• [WHAT IS BEING ASKED]
Wherever the string "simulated" shows up in a line, count that line. Give the total alone.

• [SUPPLIED RECORDS]
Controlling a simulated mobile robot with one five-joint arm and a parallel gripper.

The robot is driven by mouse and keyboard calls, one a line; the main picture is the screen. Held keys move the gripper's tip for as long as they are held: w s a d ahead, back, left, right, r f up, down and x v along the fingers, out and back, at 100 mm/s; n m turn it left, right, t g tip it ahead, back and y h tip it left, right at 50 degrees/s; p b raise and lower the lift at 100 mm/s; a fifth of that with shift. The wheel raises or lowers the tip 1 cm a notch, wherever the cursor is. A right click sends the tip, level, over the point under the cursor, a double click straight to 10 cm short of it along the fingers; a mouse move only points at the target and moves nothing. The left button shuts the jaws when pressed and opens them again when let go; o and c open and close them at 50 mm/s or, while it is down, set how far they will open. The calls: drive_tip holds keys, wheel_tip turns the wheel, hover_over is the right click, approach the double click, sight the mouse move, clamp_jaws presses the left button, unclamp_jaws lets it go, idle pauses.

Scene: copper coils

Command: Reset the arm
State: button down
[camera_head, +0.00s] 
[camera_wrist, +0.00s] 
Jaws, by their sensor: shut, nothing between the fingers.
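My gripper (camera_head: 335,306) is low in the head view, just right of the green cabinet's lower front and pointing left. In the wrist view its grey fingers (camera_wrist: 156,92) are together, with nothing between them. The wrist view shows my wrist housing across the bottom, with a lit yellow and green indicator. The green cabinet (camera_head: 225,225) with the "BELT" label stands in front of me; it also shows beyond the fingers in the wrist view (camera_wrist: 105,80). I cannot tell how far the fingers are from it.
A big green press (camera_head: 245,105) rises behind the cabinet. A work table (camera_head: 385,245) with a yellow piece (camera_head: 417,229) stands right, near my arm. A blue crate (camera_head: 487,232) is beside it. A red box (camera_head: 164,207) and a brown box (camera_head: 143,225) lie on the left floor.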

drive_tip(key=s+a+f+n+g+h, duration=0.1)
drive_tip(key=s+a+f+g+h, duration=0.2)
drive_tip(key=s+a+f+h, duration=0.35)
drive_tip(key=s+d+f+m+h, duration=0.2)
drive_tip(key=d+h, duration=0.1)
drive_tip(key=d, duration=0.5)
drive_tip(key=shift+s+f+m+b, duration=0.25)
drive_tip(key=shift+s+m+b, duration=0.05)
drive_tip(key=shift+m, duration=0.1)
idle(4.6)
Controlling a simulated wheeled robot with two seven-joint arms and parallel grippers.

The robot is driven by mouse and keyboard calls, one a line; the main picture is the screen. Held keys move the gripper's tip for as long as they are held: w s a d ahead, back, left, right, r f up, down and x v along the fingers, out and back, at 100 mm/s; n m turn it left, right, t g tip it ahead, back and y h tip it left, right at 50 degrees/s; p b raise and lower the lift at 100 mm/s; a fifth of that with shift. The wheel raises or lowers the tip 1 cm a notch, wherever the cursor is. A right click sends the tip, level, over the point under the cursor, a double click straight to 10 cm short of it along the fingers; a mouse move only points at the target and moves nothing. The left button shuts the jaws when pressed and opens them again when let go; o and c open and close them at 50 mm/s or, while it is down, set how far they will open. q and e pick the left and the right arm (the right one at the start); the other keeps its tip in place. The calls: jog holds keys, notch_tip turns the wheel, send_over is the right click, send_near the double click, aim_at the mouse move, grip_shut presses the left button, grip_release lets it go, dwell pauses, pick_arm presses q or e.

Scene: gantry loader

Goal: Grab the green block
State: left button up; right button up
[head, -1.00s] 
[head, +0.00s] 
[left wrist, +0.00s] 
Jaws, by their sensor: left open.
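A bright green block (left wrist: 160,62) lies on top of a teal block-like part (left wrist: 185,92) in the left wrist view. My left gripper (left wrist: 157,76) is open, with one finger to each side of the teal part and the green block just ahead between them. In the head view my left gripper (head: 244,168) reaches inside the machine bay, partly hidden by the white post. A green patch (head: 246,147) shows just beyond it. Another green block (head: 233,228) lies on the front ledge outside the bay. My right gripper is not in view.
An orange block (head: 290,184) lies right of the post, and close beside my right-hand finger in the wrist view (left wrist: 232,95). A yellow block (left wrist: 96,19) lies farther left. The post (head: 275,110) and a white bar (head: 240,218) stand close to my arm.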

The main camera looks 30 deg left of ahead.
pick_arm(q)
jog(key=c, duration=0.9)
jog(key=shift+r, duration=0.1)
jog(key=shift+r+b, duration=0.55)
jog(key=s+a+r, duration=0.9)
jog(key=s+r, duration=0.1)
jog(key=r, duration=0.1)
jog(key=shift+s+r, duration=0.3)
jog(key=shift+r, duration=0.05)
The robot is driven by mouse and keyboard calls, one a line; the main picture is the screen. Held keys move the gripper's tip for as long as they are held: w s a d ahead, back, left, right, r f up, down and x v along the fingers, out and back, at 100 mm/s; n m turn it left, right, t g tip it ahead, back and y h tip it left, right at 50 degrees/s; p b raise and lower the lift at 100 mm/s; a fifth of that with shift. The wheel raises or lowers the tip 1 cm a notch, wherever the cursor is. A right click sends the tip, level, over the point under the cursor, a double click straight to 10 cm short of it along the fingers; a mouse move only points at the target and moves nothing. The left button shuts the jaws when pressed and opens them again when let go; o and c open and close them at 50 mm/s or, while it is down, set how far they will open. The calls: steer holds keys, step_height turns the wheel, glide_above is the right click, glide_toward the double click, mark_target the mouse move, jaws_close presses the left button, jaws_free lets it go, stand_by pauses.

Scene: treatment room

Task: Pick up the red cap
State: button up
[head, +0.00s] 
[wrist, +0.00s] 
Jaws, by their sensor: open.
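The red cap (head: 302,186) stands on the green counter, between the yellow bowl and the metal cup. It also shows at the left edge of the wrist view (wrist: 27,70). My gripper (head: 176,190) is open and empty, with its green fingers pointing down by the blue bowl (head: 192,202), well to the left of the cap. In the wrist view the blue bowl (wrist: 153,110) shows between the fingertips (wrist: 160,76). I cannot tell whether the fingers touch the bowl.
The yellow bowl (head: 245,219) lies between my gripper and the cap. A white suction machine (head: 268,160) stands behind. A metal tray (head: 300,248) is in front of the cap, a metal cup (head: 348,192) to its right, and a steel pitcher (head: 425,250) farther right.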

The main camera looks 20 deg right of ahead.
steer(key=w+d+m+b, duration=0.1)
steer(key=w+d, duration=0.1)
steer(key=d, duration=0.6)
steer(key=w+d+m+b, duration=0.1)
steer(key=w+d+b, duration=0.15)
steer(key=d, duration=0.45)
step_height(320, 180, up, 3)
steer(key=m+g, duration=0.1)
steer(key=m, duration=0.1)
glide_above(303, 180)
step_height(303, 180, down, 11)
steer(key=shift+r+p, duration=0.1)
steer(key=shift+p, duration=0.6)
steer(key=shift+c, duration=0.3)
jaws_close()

• [SOLUTION FOR THIS EXERCISE]
2